Short problem: Within the listing below, locate all lines containing the word "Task". Copy each one.

[Stored items from a collection]

>>>>

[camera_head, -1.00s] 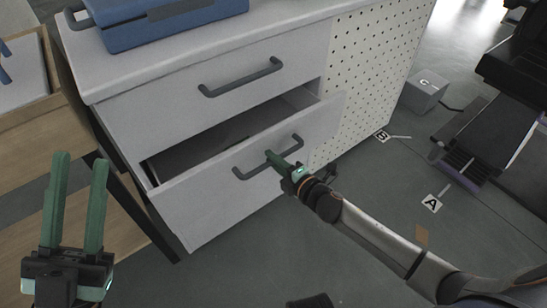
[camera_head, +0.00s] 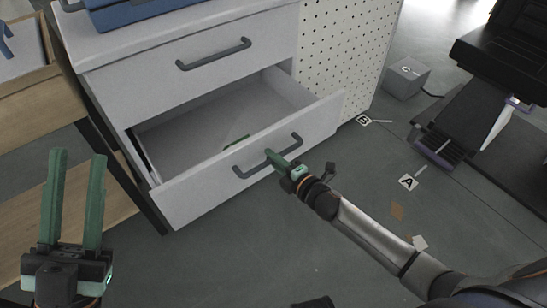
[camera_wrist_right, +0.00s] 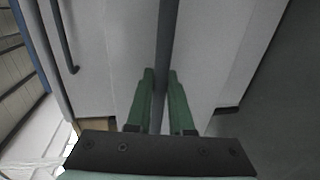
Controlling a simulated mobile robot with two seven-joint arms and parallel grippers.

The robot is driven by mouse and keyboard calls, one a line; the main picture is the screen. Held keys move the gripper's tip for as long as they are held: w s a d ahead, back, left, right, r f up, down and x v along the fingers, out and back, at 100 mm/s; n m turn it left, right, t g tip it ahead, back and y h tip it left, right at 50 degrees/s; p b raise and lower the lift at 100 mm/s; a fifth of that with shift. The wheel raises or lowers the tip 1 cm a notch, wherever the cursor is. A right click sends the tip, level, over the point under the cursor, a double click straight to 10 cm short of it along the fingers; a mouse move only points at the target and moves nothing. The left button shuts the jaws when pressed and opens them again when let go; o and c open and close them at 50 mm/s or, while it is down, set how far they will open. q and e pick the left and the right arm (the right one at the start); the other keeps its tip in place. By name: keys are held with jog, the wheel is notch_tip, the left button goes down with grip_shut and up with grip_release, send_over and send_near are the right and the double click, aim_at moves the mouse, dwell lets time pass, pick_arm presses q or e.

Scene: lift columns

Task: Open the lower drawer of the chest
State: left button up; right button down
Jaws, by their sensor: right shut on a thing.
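The white chest (camera_head: 185,25) has two drawers with dark bar handles. The upper drawer (camera_head: 150,80) is shut. The lower drawer (camera_head: 190,195) stands well open, and its inside shows a green item (camera_head: 236,140) partly hidden behind the front. My right gripper (camera_head: 277,158) is shut on the lower drawer's handle (camera_head: 250,168). In the right wrist view the green fingers (camera_wrist_right: 160,90) lie on both sides of the dark handle bar (camera_wrist_right: 165,45). My left gripper (camera_head: 72,200) is open and empty at the lower left, apart from the chest.
A blue case (camera_head: 130,12) lies on the chest top. A wooden shelf unit (camera_head: 60,80) stands at the left. A grey box (camera_head: 405,78) and a dark machine (camera_head: 490,80) are at the right.

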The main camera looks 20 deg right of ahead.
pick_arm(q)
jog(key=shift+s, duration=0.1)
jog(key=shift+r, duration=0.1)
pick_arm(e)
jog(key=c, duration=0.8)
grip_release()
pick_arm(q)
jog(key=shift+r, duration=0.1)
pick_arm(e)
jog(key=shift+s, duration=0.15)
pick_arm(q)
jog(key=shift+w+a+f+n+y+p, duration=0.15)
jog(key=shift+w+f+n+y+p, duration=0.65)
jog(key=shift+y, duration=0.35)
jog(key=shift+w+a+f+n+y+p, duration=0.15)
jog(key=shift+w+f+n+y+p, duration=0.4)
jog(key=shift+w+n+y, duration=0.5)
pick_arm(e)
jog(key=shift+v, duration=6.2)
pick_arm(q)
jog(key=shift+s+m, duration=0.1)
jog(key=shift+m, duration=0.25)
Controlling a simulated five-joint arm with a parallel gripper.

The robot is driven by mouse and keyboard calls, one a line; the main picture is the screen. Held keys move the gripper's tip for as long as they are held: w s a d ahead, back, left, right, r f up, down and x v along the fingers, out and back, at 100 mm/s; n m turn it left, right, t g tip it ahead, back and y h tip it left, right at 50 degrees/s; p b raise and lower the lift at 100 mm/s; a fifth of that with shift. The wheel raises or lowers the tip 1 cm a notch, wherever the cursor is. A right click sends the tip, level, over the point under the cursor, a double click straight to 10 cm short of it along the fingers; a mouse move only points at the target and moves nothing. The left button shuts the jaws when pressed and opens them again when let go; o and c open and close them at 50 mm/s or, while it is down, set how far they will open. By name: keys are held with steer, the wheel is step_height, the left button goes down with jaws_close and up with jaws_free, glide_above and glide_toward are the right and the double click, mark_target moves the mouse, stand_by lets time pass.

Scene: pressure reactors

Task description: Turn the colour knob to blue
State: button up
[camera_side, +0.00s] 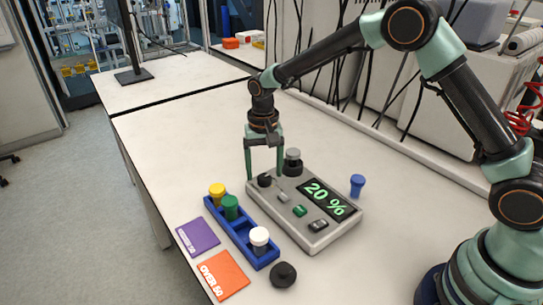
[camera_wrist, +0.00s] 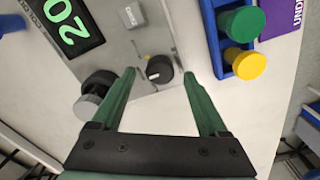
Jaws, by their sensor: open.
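A grey control box (camera_side: 335,238) stands on the table with a lit display (camera_side: 328,198) reading 20 %. A black knob (camera_side: 265,181) sits at its far-left corner; in the wrist view this knob (camera_wrist: 159,70) has a pale mark on it. I cannot tell which colour it points to. In the wrist view the gripper (camera_wrist: 160,74) shows gaps beside the knob.
A blue rack (camera_side: 240,238) left of the box holds yellow, green and white-capped vials. A purple card (camera_side: 198,236), an orange card (camera_side: 222,275) and a black round piece (camera_side: 284,275) lie nearby. A blue vial (camera_side: 357,184) stands right of the box.

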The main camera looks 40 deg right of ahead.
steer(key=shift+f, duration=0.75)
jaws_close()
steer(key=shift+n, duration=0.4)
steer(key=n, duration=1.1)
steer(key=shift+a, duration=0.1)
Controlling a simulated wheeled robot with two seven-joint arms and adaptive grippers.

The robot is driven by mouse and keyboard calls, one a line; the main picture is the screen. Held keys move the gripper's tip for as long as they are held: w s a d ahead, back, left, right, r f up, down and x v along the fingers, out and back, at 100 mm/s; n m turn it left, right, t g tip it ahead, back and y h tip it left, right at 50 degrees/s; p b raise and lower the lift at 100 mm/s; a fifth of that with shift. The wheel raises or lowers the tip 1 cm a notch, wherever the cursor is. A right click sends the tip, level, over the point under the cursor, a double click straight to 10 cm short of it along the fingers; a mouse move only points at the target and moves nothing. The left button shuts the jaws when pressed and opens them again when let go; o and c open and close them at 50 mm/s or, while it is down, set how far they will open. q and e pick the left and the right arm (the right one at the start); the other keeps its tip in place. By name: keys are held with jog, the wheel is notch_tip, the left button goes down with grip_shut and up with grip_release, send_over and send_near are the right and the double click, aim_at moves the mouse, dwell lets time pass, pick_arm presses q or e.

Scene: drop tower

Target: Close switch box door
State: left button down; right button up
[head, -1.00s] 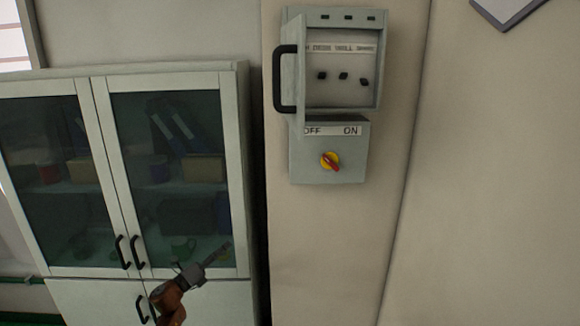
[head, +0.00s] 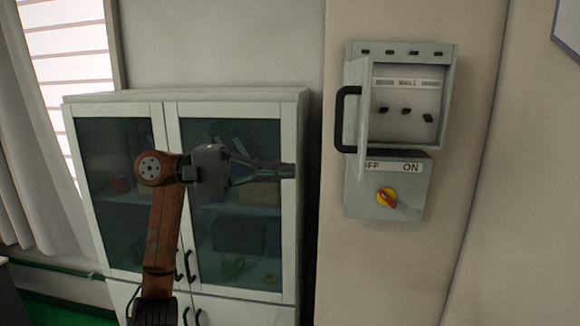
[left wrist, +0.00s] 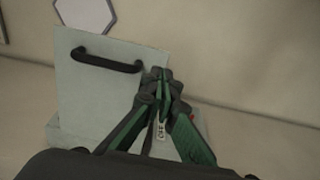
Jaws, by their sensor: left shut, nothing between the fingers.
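The grey switch box (head: 434,112) is on the wall at the right of the head view. Its door (head: 362,100) stands open on the left side, with a black handle (head: 346,120) on its outer face. Inside are several small dark switches (head: 407,111). My left gripper (head: 290,171) is shut and empty, left of the box and apart from it in the head view. In the left wrist view the closed fingertips (left wrist: 160,75) overlap the right edge of the door (left wrist: 90,90), near the handle (left wrist: 106,62); contact cannot be told. My right gripper is not in view.
Below the door is a panel with an OFF/ON label (head: 392,167) and a red and yellow rotary switch (head: 386,197). A glass-door cabinet (head: 309,200) stands at the left, behind my left arm.

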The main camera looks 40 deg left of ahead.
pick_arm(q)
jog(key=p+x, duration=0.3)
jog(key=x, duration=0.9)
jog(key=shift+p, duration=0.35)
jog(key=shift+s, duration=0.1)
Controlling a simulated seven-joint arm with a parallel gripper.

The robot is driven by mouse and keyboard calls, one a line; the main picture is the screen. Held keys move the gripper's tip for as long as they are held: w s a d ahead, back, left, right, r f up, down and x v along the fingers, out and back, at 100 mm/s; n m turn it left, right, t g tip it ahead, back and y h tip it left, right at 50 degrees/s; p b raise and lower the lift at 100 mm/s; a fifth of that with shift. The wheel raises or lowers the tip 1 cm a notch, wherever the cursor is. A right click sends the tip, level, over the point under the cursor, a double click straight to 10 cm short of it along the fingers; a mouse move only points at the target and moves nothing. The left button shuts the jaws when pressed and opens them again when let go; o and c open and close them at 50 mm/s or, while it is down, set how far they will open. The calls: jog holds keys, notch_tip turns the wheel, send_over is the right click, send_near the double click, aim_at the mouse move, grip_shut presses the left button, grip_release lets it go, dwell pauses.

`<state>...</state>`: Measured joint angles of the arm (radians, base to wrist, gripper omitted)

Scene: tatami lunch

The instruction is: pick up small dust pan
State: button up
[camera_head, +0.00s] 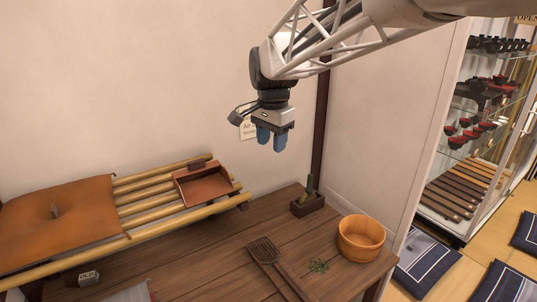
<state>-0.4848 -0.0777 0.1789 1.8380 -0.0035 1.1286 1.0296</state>
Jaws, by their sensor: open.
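A small reddish-brown, shallow pan that looks like the dust pan (204,189) lies on the bamboo poles, toward their right end. Its raised walls and open inside show, and a short dark block stands at its back edge. My gripper (272,140) hangs in the air above and to the right of the pan, with blue fingertips pointing down. It is open, holds nothing and is well apart from the pan. The gap between the fingers is small in this view.
A wall stands behind.

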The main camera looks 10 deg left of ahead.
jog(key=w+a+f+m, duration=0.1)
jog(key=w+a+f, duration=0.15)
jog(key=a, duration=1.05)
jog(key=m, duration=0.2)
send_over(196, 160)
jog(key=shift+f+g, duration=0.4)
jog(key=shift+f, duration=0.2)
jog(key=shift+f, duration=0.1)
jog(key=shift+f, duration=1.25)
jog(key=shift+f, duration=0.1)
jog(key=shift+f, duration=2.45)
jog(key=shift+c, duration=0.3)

<<<<

Exercise result:
Task: Open the lower drawer of the chest
Task description: Turn the colour knob to blue

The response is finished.